Like some of the band’s earlier songs, the jazzy “Runnin’ Away” is partly inspired by schoolyard chants. Yet the mood is not lighthearted. Where the band previously sang, “The higher the price, the nicer the nice,” they now observe, “The deeper in debt, the harder you bet.” Despite the sing-song vocals and interjections of “ha ha,” the song projects not insouciance, but worldliness.

Both halves of the album end with extended funk vamps: “Africa Talks to You” and “Thank You for Talkin’ to Me, Africa.” Clearly performed by the whole band, these songs have more warmth than some of the others. The former features rhythmic interplay, complementary guitar improvisations, incantatory vocals and apparent calls for deliverance.

The latter is a reprise of “Thank You (Falettinme Be Mice Elf Agin),” which was the last single that the band released before its hiatus. Compared with the original, it is slower, more deliberate. Its funky strut conveys determination. While the other members’ singing is subdued, Sly lets loose with gospel shouts and keening. As elsewhere on the album, his performance is powerful and inspired, but with a tinge of sadness.

There’s a Riot Goin’ On is a fascinating and contradictory album. Its low fidelity, recumbent vocals and comparatively bleak outlook reflect the end of the “Summer of Love” and of the band’s utopianism. Yet the band’s humor and togetherness, though shaken, endure, even if in a different form. On Riot, joy has given way to grit, even defiance. The element of soul in the band’s sound has deepened. The funk is less celebratory and more pointed.
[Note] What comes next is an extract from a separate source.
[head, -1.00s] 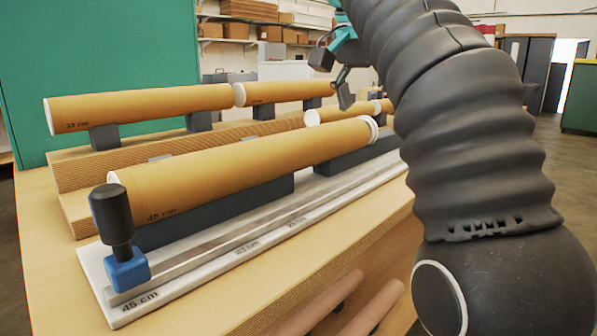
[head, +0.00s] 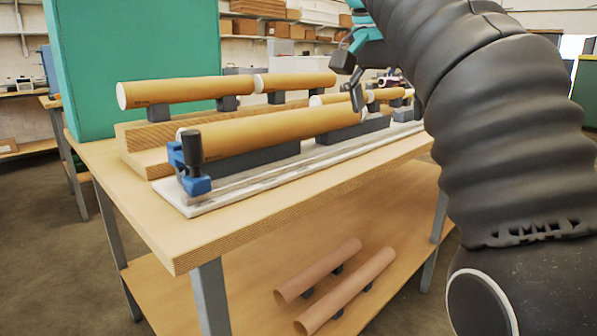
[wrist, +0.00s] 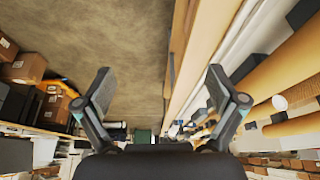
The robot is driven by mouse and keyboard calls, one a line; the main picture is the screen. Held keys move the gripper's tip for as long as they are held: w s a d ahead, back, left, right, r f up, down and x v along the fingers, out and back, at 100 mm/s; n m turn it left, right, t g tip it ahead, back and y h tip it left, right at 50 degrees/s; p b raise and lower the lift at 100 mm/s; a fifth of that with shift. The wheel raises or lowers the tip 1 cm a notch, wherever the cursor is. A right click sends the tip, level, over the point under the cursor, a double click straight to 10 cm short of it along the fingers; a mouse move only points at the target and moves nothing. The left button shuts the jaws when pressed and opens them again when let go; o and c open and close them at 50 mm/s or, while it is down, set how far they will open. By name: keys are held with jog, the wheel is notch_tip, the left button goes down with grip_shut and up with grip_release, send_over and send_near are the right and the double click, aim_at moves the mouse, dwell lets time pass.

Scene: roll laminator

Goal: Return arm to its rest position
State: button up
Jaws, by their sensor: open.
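My black arm fills the right side of the head view. My gripper (head: 349,80) is at its end, teal and dark grey, seen small in front of the far part of the table. In the wrist view my gripper (wrist: 159,88) has its two fingers wide apart with nothing between them. There the fingers are over a strip of bare floor, and the table edge runs just right of the middle. The gripper looks apart from the tubes, though its exact distance from them is hard to tell.
The wooden table (head: 115,170) carries orange-brown tubes (head: 272,132) on dark supports, and a white base with a blue-and-black clamp (head: 194,167). Two pinkish tubes (head: 345,290) lie on the lower shelf. A green panel (head: 130,50) stands behind. Floor (head: 50,245) is clear at left.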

There’s a Riot Goin’ On presents a band beset by difficulties that have changed its sound and its perspective, but not dimmed its talent. Though the lyrics express skepticism, the musical performances are inspired—the album was not made by rote. Although it is markedly different from the work that first brought Sly and the Family Stone popularity, the album is a serious and enjoyable artistic effort that has remained relevant over time.